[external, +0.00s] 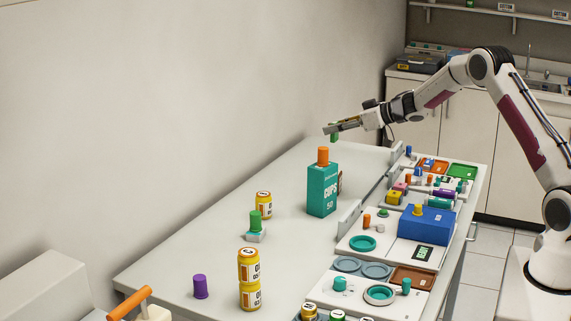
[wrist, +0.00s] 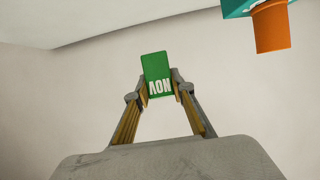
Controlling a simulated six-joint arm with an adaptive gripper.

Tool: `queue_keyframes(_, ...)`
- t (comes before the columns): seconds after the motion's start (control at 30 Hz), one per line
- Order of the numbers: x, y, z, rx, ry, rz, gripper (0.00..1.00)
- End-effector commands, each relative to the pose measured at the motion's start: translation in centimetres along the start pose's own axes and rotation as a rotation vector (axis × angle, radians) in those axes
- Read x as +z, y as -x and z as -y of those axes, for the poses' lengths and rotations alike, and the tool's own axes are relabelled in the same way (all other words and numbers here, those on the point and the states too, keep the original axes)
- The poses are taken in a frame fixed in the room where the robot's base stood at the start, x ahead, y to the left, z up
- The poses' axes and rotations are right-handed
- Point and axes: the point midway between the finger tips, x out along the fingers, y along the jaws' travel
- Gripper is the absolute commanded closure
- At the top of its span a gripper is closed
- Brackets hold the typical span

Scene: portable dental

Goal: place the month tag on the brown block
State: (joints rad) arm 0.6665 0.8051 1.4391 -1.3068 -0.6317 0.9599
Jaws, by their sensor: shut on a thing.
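The month tag is a small green piece marked "NOV" (wrist: 157,68), upside down in the wrist view. My gripper (wrist: 159,88) is shut on its lower end. In the external view my gripper (external: 331,128) is high above the far part of the table, with the green tag (external: 334,138) hanging below the fingertips. A brown piece (external: 340,182) shows at the right side of the teal cups box, mostly hidden by it; I cannot tell if it is the brown block. The tag is in the air, well above the table.
The teal cups box (external: 322,198) with an orange cylinder (external: 323,156) on top stands below my gripper. Trays with a blue box (external: 425,224) line the right side. The table's left middle is clear.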

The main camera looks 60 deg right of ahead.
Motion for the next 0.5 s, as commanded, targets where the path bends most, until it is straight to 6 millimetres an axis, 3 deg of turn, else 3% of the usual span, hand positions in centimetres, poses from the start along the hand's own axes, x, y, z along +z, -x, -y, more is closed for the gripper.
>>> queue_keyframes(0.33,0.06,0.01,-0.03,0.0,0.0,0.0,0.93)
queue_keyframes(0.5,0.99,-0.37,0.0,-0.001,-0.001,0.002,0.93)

TASK INSTRUCTIONS. Make an exact copy of the listing above. Do not include the pictures.

FINAL RESULT.
[external, +0.00s] 
[wrist, +0.00s] 
Controlling a simulated six-joint arm with an adaptive gripper.

Tool: `queue_keyframes(_, ...)`
- t (comes before the columns): seconds after the motion's start (control at 30 Hz), one per line
- Order of the numbers: x, y, z, rx, ry, rz, gripper (0.00..1.00)
- End-effector commands, each relative to the pose measured at the motion's start: translation in centimetres along the start pose's own axes and rotation as a rotation vector (axis × angle, radians) in those axes
- Read x as +z, y as -x and z as -y of those axes, for the poses' lengths and rotations alike, and the tool's own axes are relabelled in the same way (all other words and numbers here, those on the point and the states too, keep the original axes)
- The poses are taken in a frame fixed in the room where the robot's base stood at the start, x ahead, y to the left, z up
- The poses' axes and rotations are right-handed
- Point and axes: the point midway between the finger tips, x out along the fingers, y along the jaws' travel
- Gripper is the absolute commanded closure
- At the top of its span a gripper is closed
- Brackets hold the typical span

Scene: portable dental

Goal: place the month tag on the brown block
State: (joints rad) arm 0.6665 0.8051 1.4391 -1.3068 -0.6317 0.9599
Jaws, by their sensor: shut on a thing.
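The month tag is a small green piece marked "NOV" (wrist: 157,68), upside down in the wrist view. My gripper (wrist: 159,88) is shut on its lower end. In the external view my gripper (external: 331,128) is high above the far part of the table, with the green tag (external: 334,138) hanging below the fingertips. A brown piece (external: 340,182) shows at the right side of the teal cups box, mostly hidden by it; I cannot tell if it is the brown block. The tag is in the air, well above the table.
The teal cups box (external: 322,198) with an orange cylinder (external: 323,156) on top stands below my gripper. Trays with a blue box (external: 425,224) line the right side. The table's left middle is clear.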

The main camera looks 60 deg right of ahead.
Motion for the next 0.5 s, as commanded, targets where the path bends most, until it is straight to 6 millimetres an axis, 3 deg of turn, else 3% of the usual span, hand positions in centimetres, poses from the start along the hand's own axes, x, y, z along +z, -x, -y, more is closed for the gripper.
>>> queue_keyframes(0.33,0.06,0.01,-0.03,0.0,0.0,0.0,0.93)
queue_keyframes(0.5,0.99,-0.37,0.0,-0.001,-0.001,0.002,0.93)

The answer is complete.